** Problem details **
Copy out, unchanged, every line from the start of the records to the line that contains "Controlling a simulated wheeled", and stop there.

[Robot task records]
++++
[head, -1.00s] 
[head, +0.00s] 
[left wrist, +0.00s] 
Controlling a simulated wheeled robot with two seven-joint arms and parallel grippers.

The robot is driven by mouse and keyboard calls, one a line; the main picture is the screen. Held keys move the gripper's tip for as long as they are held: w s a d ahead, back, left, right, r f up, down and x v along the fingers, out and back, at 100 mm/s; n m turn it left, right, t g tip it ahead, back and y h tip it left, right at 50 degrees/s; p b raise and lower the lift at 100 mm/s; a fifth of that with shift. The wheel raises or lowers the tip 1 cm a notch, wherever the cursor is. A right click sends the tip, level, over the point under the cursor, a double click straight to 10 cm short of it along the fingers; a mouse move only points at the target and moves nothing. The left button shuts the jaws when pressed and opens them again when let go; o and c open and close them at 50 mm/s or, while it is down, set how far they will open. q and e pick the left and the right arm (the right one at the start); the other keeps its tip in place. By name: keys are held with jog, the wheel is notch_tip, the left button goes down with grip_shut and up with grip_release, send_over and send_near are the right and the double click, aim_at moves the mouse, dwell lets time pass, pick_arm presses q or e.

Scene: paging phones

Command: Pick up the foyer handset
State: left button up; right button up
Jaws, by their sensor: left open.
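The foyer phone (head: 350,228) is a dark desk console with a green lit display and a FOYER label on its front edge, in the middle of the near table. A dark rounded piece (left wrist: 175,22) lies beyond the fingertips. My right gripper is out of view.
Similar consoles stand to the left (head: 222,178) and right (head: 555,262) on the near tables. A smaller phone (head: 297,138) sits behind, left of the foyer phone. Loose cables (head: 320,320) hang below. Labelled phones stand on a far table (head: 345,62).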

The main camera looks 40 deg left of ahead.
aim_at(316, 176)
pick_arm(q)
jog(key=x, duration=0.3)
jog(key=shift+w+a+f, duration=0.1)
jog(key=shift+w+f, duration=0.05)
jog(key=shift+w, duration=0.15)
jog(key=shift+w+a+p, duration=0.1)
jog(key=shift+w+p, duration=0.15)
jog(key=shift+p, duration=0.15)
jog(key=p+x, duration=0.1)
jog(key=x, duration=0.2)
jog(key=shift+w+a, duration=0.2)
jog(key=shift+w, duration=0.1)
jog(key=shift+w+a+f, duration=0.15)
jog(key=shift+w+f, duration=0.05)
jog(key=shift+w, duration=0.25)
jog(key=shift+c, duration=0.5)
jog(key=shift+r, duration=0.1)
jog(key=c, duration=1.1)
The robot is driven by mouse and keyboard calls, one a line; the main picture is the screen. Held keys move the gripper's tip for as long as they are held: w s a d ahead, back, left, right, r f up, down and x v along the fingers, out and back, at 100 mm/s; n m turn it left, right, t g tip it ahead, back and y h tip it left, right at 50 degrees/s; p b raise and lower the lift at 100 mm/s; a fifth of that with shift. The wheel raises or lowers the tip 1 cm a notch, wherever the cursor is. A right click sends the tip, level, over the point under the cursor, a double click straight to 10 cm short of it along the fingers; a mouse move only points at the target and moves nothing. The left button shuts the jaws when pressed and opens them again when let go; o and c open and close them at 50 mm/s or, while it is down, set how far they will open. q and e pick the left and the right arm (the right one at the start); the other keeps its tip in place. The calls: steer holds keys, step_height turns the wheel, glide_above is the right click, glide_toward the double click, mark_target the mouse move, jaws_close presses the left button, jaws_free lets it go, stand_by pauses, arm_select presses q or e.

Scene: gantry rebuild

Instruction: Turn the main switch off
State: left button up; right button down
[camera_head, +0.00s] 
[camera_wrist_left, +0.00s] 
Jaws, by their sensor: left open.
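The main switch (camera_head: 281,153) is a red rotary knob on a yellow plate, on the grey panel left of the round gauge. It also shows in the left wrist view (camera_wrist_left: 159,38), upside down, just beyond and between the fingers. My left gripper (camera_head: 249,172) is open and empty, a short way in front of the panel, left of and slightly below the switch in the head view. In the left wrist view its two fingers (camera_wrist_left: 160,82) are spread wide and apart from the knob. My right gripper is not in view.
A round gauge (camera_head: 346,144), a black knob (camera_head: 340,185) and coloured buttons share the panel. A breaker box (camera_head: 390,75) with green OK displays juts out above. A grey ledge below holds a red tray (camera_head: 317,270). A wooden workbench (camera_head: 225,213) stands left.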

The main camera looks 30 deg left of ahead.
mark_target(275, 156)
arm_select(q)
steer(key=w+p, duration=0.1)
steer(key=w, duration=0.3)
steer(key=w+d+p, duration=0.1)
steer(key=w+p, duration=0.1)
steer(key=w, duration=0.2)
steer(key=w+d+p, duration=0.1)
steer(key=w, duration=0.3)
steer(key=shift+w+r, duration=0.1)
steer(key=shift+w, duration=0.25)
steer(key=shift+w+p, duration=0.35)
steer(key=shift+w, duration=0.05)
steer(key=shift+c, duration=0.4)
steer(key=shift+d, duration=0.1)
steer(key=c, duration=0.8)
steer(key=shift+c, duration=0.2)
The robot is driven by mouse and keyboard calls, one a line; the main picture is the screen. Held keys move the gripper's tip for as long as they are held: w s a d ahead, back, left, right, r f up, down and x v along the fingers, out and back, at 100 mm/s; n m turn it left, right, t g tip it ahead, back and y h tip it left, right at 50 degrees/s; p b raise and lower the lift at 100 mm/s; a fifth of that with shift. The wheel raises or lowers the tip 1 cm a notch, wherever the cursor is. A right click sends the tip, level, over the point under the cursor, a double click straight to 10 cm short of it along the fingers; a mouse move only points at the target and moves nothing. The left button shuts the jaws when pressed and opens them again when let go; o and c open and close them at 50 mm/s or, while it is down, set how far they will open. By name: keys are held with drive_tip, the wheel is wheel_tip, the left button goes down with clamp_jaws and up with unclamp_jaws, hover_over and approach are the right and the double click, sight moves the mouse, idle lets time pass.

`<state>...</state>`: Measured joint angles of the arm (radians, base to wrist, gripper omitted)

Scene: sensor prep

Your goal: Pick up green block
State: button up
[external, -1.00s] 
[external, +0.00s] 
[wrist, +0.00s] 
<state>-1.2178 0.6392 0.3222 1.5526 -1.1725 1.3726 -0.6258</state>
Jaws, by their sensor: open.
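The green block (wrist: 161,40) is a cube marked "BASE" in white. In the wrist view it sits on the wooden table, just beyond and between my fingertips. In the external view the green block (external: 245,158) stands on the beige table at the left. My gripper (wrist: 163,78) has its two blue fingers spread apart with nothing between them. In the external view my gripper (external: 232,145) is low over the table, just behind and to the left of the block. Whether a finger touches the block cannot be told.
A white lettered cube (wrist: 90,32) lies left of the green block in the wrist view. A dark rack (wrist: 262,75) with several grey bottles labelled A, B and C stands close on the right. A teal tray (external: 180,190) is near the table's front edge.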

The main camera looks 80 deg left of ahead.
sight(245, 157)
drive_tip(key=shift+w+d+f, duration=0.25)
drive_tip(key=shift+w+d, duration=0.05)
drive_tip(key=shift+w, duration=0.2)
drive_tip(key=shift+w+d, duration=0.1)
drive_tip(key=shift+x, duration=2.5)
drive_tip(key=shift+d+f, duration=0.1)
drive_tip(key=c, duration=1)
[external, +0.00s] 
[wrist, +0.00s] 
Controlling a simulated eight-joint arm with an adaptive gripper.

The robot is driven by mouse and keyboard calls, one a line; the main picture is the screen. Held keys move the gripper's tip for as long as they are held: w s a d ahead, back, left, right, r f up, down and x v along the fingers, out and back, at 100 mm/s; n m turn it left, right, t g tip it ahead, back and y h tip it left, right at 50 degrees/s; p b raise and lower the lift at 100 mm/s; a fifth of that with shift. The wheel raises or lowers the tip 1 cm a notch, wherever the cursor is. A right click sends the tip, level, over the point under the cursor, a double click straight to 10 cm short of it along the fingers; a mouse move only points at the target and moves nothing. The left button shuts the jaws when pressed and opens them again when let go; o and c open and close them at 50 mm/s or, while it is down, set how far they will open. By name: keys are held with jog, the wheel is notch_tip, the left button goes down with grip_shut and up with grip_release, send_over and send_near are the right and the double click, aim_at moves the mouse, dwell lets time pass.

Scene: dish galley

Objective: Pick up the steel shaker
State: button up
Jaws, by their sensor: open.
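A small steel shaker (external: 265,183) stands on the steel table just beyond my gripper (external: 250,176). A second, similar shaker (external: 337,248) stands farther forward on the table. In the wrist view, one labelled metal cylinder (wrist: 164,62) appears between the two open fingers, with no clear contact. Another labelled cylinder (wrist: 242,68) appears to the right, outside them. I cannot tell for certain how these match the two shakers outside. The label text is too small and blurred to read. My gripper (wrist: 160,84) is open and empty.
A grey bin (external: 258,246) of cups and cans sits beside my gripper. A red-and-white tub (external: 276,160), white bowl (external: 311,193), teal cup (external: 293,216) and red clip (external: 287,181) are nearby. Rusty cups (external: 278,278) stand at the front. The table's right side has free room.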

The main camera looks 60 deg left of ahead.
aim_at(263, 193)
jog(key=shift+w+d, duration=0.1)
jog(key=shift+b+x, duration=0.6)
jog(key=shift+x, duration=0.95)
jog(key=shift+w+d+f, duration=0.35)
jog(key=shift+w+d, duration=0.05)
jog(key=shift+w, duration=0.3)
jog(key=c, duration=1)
++++
** Response **
[head, -1.00s] 
[head, +0.00s] 
[left wrist, +0.00s] 
Controlling a simulated wheeled robot with two seven-joint arms and parallel grippers.

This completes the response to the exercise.